CHALLENGE: Copy every line from the records below that holds the word "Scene".

DATA SUPPLIED:
:::::
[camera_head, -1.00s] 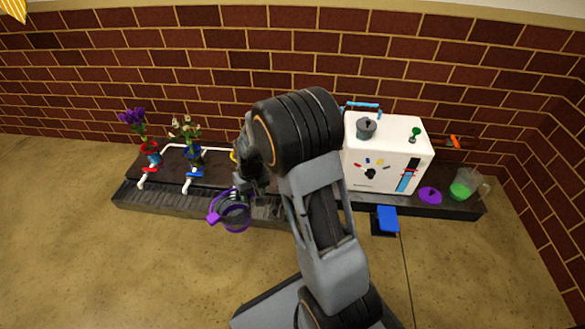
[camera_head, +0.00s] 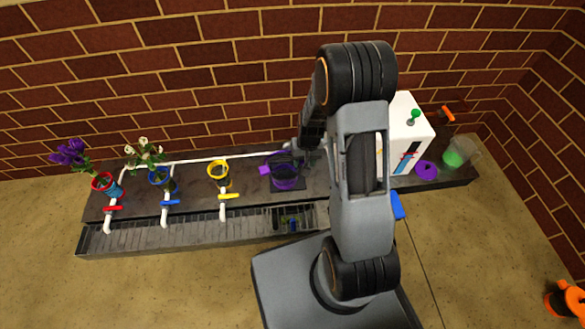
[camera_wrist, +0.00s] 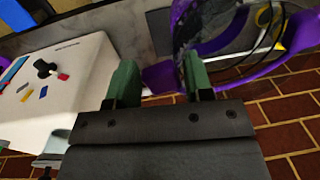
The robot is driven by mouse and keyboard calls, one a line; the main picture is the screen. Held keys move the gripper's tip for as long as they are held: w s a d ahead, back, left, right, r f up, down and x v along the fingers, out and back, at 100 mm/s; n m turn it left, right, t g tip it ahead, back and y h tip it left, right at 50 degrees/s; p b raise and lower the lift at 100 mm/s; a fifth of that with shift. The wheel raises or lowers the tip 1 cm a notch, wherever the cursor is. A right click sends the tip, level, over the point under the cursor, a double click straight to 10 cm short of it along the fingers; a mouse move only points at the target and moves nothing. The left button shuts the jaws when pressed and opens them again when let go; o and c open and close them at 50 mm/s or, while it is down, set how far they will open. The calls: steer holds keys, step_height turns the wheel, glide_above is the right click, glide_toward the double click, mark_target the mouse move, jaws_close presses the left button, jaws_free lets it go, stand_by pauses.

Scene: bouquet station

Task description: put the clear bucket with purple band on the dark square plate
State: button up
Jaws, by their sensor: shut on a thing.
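The clear bucket with purple band (camera_head: 286,180) is upright at the back of the dark counter, right of the yellow-banded bucket. A dark square plate (camera_head: 300,187) shows partly beneath it. I cannot tell if the bucket touches the plate. My gripper (camera_head: 303,157) is at the bucket's back right, partly hidden by my arm. In the wrist view, the green fingers of my gripper (camera_wrist: 158,80) are shut on the bucket's purple tab (camera_wrist: 160,76). The bucket's purple band (camera_wrist: 183,22) shows at the upper right there.
Red, blue and yellow-banded buckets (camera_head: 218,174) stand left behind white taps; the first two hold flowers. A white machine (camera_head: 408,135) is right of my arm, with a purple disc (camera_head: 427,170) and green-filled jug (camera_head: 458,153) beyond. A grated trough (camera_head: 180,232) runs along the front.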

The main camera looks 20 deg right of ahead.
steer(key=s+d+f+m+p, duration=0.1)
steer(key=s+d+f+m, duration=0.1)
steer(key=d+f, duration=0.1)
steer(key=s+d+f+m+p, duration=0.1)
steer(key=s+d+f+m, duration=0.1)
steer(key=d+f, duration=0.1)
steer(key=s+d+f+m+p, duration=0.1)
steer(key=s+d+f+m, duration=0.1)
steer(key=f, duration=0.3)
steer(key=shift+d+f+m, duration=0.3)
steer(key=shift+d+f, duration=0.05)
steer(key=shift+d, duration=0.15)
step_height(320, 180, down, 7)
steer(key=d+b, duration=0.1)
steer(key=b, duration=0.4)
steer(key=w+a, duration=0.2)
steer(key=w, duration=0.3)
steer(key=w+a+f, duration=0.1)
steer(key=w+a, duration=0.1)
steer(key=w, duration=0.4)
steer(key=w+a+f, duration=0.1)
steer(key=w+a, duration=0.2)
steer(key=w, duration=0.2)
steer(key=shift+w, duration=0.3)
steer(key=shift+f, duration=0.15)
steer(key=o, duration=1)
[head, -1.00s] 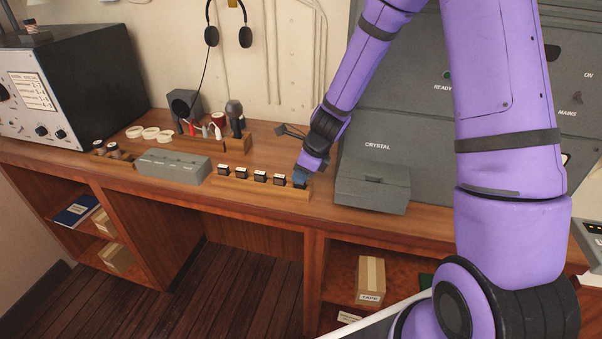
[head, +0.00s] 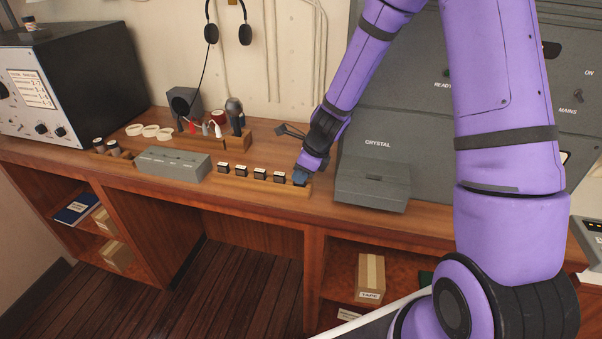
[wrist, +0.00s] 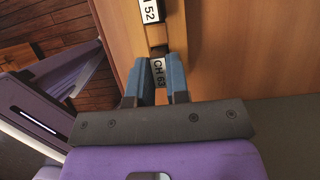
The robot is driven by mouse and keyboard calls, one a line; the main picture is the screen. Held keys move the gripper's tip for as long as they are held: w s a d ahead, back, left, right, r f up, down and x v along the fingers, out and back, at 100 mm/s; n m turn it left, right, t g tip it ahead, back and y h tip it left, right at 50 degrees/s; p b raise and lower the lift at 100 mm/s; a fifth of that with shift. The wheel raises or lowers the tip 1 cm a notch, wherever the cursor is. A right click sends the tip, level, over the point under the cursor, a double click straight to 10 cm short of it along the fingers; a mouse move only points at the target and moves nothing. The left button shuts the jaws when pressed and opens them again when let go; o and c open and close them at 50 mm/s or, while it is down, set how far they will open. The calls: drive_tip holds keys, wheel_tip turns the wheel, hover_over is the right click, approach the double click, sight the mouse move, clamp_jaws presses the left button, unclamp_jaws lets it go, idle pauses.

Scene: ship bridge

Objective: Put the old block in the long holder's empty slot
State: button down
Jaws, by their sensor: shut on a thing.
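The long wooden holder (head: 250,186) lies near the desk's front edge, with a row of several dark, white-labelled blocks (head: 260,174) in it. My gripper (head: 300,179) is at the holder's right end, pointing down. In the wrist view its blue fingers (wrist: 158,80) are shut on a block labelled what looks like CH 63 (wrist: 158,71). This block is low in the holder's end slot, in line with the neighbouring block marked 52 (wrist: 151,10). In the head view the fingers hide the held block. I cannot tell whether it is fully seated.
A grey box (head: 172,165) stands left of the holder. The grey CRYSTAL case (head: 372,187) is close on the right of my gripper. Behind are a small tool rack (head: 236,141), white rings (head: 150,131) and a headset (head: 245,35). Bare desk lies behind the holder.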

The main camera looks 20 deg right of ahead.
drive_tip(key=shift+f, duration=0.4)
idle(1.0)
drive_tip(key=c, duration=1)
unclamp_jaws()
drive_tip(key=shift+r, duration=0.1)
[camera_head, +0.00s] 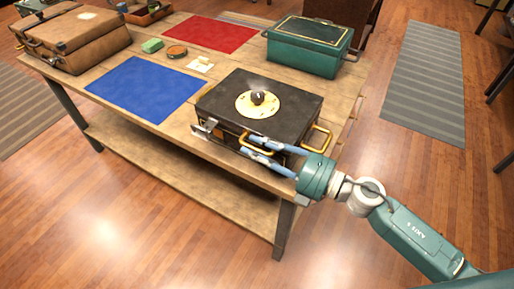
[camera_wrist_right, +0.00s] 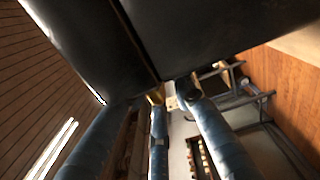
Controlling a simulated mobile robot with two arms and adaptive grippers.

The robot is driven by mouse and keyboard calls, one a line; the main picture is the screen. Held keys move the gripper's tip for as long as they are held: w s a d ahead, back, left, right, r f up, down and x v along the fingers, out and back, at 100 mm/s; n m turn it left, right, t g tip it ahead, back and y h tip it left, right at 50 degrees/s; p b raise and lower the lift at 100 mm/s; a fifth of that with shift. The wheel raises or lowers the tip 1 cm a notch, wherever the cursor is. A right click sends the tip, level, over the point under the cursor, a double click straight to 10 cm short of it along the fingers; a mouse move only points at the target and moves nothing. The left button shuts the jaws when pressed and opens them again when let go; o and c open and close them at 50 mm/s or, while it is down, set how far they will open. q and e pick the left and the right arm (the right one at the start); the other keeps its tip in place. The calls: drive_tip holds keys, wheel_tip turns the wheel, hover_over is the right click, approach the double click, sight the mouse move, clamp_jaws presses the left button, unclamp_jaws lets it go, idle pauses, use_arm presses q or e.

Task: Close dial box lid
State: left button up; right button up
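The dial box (camera_head: 215,108) is a black case with a round pale-yellow dial (camera_head: 243,104) and dark knob on top. It stands near the table's front right corner, its lid lying flat or nearly so; I cannot tell whether it is fully shut. My right gripper (camera_head: 246,145) is at the box's front side, just below the top's front edge, with its two blue fingers apart and nothing between them. In the right wrist view a large dark surface (camera_wrist_right: 210,35) of the box fills the top, close above the fingers. My left gripper is not in view.
The wooden table (camera_head: 205,82) also holds a blue mat (camera_head: 145,88), a red mat (camera_head: 212,33), a teal box (camera_head: 308,48) behind the dial box, and brown cases (camera_head: 75,38) at the left. Yellow handles (camera_head: 318,139) stick out at the dial box's right end.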

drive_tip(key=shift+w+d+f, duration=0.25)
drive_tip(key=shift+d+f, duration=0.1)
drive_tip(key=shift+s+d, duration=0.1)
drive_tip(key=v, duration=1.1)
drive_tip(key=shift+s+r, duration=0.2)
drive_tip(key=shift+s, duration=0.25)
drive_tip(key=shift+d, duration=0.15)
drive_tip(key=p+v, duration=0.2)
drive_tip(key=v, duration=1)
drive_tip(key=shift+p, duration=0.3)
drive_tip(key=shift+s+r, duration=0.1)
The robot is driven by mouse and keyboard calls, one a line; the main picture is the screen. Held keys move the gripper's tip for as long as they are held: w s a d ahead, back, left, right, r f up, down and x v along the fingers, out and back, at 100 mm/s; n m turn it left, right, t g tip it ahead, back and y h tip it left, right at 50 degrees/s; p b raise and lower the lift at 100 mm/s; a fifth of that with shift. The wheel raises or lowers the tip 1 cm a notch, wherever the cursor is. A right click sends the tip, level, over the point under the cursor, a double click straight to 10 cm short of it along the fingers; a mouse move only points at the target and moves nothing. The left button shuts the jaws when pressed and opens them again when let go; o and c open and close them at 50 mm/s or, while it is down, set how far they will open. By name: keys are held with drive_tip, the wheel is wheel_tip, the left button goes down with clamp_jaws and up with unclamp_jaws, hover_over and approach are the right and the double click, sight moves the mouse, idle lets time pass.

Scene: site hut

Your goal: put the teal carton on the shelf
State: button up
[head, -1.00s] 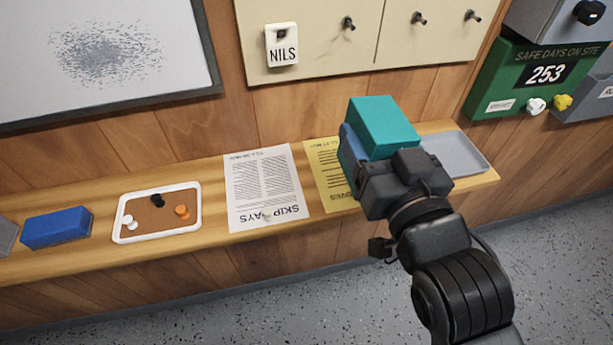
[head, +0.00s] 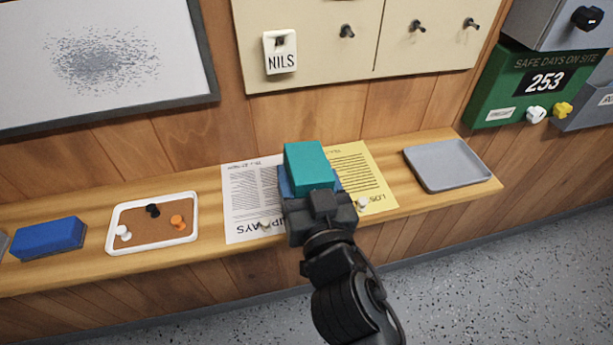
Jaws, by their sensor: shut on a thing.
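The teal carton (head: 309,166) is in my gripper (head: 312,186), which is shut on it. Blue parts that look like my fingers show at both sides of the carton's lower end. The shelf (head: 200,188) is a long wooden ledge along the panelled wall. My gripper and the carton are in front of the middle of the shelf, over the white and yellow sheets. I cannot tell how far above the shelf the carton is.
A white sheet (head: 250,190) and a yellow sheet (head: 368,180) lie on the shelf with small white pegs. A grey tray (head: 448,166) is right. A cork tray (head: 152,215) with pegs and a blue block (head: 48,238) are left. Bare wood shows between the yellow sheet and grey tray.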

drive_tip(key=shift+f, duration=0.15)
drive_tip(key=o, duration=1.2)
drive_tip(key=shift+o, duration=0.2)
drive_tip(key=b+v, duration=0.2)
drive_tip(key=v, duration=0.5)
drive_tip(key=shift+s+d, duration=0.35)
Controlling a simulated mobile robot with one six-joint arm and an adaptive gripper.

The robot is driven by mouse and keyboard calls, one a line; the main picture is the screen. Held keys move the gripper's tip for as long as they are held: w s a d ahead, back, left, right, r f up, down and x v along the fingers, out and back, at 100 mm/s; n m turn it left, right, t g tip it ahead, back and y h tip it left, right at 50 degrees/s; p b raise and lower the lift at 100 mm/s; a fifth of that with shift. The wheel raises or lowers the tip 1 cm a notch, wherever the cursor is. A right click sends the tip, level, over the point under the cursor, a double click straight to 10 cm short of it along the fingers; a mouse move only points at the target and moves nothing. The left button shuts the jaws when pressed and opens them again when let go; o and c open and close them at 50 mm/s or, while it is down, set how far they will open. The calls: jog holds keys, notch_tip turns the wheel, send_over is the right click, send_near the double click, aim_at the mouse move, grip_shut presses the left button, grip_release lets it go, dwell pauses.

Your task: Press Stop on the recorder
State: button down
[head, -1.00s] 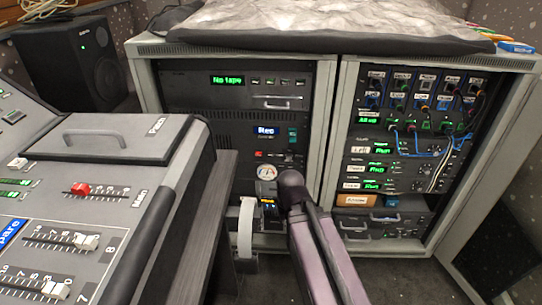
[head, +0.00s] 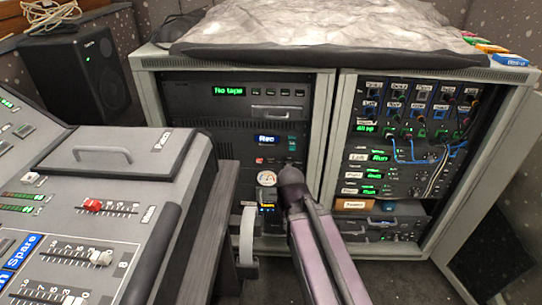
:::::
EXERCISE ANSWER:
Scene: bouquet station
Scene: ship bridge
Scene: site hut

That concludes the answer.